Serdar Bostancı : “Biz 100 yıl önce keşfedilmiş otomobili niye yapalım. Biz farklı bir şey yapmalıyız. Mesela uçan otomobil, suda giden otomobil. Dünya tek parça oluyor. Otomotiv devleri iç içe geçti. Markalar piyasada. Biz farklı bir şey üretmeliyiz. Bunun için çalışmalar yapılmalı. Marka rekabetleri bitti, kasalar motorlar birbiri ile birleşiyor. Biz olmayanı yapmalıyız. Mesela suda karada giden araç. Buradan motorsporlarına dönersek, mesela biz kendi yarış otomobilimizi kendimizi yaptık.Ve başarılı olduk. Ama ülke olarak, gençlere yatırım yapmadık. Ehliyet yaşı 18, bu düşmeli, gençler 16 yaşında kontrollü ehliyet almalı ve bu sporu kolay yapabilmeli. Neden, çünkü Ralli pilotu trafikte araç kullanarak bazı yarışlarda yer alır. Bu yüzden, bu nokta desteklenmeli ve özendirici olmalı. Fabrika takımları bu işin içine çekilmeli. Sporcusu olmayan, spor olmaz. Yönetilemez de, ki geçmişte öyle oldu. Futbolda olduğu gibi, bir anda olmaz, zamanı ilmik, ilmik örmeliyiz.
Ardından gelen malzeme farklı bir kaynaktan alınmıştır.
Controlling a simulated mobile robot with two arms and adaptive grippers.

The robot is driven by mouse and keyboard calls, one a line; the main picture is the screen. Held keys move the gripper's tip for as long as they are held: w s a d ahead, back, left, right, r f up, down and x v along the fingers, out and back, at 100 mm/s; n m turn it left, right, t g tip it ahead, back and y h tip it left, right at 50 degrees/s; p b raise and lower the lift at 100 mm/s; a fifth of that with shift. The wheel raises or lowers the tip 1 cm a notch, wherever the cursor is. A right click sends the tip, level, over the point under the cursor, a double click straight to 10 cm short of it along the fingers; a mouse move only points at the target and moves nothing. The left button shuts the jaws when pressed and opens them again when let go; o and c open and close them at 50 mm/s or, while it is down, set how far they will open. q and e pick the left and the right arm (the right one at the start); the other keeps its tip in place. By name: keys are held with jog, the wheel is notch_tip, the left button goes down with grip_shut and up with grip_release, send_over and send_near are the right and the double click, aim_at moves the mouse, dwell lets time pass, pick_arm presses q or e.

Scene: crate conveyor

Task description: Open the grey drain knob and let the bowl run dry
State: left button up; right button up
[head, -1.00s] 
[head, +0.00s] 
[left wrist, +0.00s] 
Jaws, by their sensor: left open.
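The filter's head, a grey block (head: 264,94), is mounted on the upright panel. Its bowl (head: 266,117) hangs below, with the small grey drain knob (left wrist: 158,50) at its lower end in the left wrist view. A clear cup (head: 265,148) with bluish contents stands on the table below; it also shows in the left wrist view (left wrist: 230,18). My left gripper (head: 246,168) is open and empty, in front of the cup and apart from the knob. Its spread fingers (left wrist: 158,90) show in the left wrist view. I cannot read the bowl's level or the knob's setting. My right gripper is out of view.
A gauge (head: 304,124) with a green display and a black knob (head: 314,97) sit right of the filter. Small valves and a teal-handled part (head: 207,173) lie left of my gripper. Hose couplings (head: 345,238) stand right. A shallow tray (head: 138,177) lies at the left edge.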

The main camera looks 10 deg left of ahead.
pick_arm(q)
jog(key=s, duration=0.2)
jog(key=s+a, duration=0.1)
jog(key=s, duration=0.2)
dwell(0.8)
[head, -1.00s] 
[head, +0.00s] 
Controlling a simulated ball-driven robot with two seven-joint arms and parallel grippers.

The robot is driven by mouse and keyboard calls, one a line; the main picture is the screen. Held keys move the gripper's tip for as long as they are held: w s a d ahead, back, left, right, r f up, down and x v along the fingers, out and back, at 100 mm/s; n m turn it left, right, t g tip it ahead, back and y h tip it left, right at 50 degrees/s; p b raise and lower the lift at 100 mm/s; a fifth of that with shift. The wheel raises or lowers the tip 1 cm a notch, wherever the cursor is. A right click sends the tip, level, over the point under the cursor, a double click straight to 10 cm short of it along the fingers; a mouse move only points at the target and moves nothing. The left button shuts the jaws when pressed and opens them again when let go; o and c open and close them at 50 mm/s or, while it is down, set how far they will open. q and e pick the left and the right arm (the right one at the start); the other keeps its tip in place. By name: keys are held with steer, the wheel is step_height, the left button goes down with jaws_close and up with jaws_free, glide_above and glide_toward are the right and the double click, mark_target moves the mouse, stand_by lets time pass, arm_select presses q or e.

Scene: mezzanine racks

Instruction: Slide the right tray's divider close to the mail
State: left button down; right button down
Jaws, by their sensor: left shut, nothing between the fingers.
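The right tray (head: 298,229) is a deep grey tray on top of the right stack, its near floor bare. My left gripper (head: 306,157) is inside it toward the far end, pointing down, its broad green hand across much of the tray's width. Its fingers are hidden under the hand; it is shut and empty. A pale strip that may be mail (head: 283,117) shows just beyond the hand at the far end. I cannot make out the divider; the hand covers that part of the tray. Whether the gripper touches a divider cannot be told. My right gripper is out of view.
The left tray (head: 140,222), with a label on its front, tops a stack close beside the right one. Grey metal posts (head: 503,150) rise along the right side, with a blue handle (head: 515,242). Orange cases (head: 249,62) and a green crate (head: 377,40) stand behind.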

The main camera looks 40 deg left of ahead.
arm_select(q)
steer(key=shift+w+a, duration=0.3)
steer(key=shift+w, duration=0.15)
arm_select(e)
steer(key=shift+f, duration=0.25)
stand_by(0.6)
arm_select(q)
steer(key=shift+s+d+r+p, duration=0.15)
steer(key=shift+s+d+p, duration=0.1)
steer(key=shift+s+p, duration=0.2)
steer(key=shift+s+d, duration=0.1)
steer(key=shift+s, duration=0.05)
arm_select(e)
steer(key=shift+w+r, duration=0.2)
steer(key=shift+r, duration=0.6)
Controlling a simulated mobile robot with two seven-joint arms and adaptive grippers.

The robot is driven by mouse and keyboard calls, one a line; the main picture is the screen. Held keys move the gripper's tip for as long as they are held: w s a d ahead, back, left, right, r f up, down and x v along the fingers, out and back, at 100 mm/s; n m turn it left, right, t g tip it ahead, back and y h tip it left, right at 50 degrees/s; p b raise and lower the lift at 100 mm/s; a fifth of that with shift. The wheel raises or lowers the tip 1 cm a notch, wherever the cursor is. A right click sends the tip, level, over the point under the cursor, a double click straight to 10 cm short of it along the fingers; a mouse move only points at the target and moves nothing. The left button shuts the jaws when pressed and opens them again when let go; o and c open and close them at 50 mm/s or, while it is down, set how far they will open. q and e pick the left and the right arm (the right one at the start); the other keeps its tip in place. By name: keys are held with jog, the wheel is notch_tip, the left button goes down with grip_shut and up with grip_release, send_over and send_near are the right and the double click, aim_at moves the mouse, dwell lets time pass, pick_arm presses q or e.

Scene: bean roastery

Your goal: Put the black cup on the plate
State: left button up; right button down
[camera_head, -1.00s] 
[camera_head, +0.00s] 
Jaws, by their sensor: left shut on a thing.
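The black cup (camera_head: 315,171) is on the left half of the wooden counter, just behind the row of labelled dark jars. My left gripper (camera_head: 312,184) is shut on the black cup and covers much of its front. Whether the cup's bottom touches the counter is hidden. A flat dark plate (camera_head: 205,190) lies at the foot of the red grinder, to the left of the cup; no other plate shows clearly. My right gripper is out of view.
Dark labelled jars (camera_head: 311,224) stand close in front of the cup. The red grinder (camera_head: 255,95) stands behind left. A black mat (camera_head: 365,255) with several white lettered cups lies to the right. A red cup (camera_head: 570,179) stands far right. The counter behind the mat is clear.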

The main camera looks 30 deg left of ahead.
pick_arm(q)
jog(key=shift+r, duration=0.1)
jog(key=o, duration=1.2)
Ülkemiz otomobil sektörünün dünyada gözbebeği.”

O anda İngiltere de bu işin okulunu okuyan Üniversitede Motorsporları ve otomotiv eğitimi alan pilotu ve oğlu Murat Bostancı konuşuyor: “Bizde rekabet yeterli değil. Rekabet farklı noktalarda. Bu sporda da katılımcı az mesela daha çok katılımcı olmalı. Gelişim daha geniş bakış açısında şekillenmeli. Mesela sporun içine doğan biri olarak sokaklarda hızlı araba kullanmak değil amaç sokakta araç kullanmak, halı sahada yıldız olmak gibi. Tehlikeli. Gel pistlere parkurlara. Burada yeteneklerini göster.”

Beyefendi. Mütevazı. Konuştukça açılıyor, ama benim gazeteci tarafım, onu bir yerde hepimizin aklında olan soru ile bölüyor. Bu işten para kazanmayan bu işi gönüllü olarak yapan Murat Bostancı bunca emeğin, bunca çabanın karşılığını alabiliyor mu? Dünyada bu işi yapanlar çok para kazanıyor algısı var. Doğru mu?

Murat Gülümsüyor “ben para kazanmıyorum.” Anlatıyor ; “Kazanan da az. Bu iş sponsor destekleri ile yürür. Başarı benim için kazanç. Bu bana yeter. Dünyada da az sayıda pilot çok para kazanıyor. Kendi sponsorlarını bulanlar geliyor. Para alabiliyor. İş tarafına bakınca peki para kazanmayan biri bu işi niye yapar? Ben bu sporu seviyorum. Duygularıma hitap ediyor. Ülkemi ve bayrağımı temsil ediyorum. Türklerin bu işi başarı ile yaptığını dünyaya göstermek. Bunlar, hiçbir şeye değişilmez. Ülkemizde evet gerekli ilgi görmüyoruz. Ama futbol kültürü olmayan bu ülkede, futbol popüler. Kazanmaya odaklıyız. Kim zafer için sahadaysa onu konuşuyoruz. Biraz basketbol, biraz voleybol, bazen tenisçi kızımızın başarıları, bazen güreşçi arkadaşın madalyası. Sonra kimseye yine yer yok. Müsabaka odaklıyız. Bilgisizce ve magazin gibi takip.”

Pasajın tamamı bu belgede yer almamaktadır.